El fenómeno reciente en el que se detiene Daniel Pereyra, lo constituye, sin embargo, la proliferación de las Corporaciones Militares Privadas a partir de los años 90 del pasado siglo. Siendo Dick Cheney, actual vicepresidente de los EEUU y secretario de Defensa en 1992, se aprobó un plan para la privatización de servicios militares, encargándolo a su propia ex-empresa, una filial de Halliburton, que es la mayor contratista del Pentágono en Irak. Este plan creó las condiciones para la subcontratación de servicios y personal de las unidades militares para operaciones en el exterior. El increíble volumen de negocio derivado de tal externalización de funciones esenciales, se ha concentrado en diez contratistas del gobierno americano muchos de los cuales obtienen grandes beneficios pues son empresas armamentísticas. (Lockheed, Boeing, Raytheon, General Dynamics). Como en todo sector en expansión se han acelerado los procesos de absorción y fusión, y de intercambio de directivos entre estas empresas.

Irak constituye el ejemplo del despliegue de la guerra privatizada y del empleo masivo de mercenarios en tareas logísticas y de combate. La destrucción de buena parte de las infraestructuras iraquíes y el intento de sustitución del aparato de Estado Ba’athista por un nuevo ejército y una nueva policía abrieron una oportunidad de negocio para los contratistas parcialmente frustrada por el incremento de la resistencia armada. Funciones consideradas esenciales del «núcleo» del Estado han sido entregadas a contratistas. Por ejemplo, el grupo Betchel, uno de cuyos principales dirigentes es George Schultz -exsecretario de Estado de Ronald Reagan- ha sido uno de los mayores beneficiarios de la llamada reconstrucción de Irak, recibiendo contratos por valor 2.800 millones de dólares para infraestructura no petrolera. Otra de las empresas más conocidas es Blackwater, cuyos mercenarios saltaron opinión pública internacional cuando fueron ajusticiados por la resistencia iraquí en Faluya, empresa fundada por exmilitares de las fuerzas especiales americanas, se dedica a la formación y entrenamiento militar, está implicada en tareas de combate en Irak y a cargo de la seguridad de Zalmay Khalizad, embajador americano en Bagdad. La empresa Dyn corp, perteneciente al grupo americano CSC, se encarga del entrenamiento de la policía en Irak y Afganistán, de la provisión de interrogadores para el ejército y de la seguridad del presidente afgano, Hamid Karzai. El autor recopila un interesante listado de las principales Corporaciones Militares Privadas (pp. 209-228) mostrando las conexiones íntimas entre éstas y la industria armamentística así como el sistema de «puertas rotatorias», por el cual, antiguos altos mandos de los ejércitos, policiales y de los servicios de inteligencia se pasan al suculento negocio de las Corporaciones Militares Privadas.
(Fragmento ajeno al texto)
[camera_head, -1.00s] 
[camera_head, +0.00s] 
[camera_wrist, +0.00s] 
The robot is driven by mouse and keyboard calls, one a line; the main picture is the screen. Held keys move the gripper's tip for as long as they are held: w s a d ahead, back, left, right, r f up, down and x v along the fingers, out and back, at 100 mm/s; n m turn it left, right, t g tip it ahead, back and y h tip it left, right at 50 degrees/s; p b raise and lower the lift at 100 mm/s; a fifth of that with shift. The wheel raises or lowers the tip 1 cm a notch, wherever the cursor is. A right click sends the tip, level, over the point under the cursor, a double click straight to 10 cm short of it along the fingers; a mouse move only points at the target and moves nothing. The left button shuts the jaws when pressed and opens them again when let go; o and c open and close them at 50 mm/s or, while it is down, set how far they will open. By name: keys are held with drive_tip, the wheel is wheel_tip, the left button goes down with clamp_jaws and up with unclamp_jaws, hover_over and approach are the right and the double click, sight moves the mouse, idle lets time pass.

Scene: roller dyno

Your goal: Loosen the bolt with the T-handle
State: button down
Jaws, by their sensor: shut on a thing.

Se calcula que aproximadamente 100.000 mercenarios están presentes en Irak, por 172.000 soldados regulares. La diferencia entre Irak e Afganistán reside en la magnitud muy superior del despliegue militar y mercenario en Irak y en las funciones que éstos asumen en Irak, desde el combate a aspectos logísticos o técnicos. «Las razones de esta revolución en la organización militar son básicamente dos: la escasez de personal para la política imperial y la decisión neoliberal de privatizar la gestión de la acción militar, dejando en manos del estado las funciones de combate que no se pueden transferir y la dirección estratégica de la guerra» (p.277) como señala el autor.

Sólo las utopías más reaccionarias hubieran soñado con un escenario como el que delinea Daniel Pereyra en lo referido a la privatización del núcleo del Estado en los experimentos neocoloniales de nation building. La concepción mínima del Estado como «agencia de protección», lleva a la idea delirante, expresada entre otros por el intelectual «anarcocapitalista» Robert Nozick, de privatización de las fuerzas policiales y el ejército. El neoliberalismo de la globalización feliz devoraba los apéndices del Estado; la fase de globalización armada inaugurada por el 11-S, amenaza con devorar el propio núcleo del Estado. En definitiva, nos encontramos ante un libro fundamental y de referencia para comprender esta «gran transformación».

«Mercenarios: guerreros del imperio. Los ejércitos privados y el negocio de la guerra» de Daniel Pereyra, El Viejo Topo: Barcelona, 2007, 294 págs.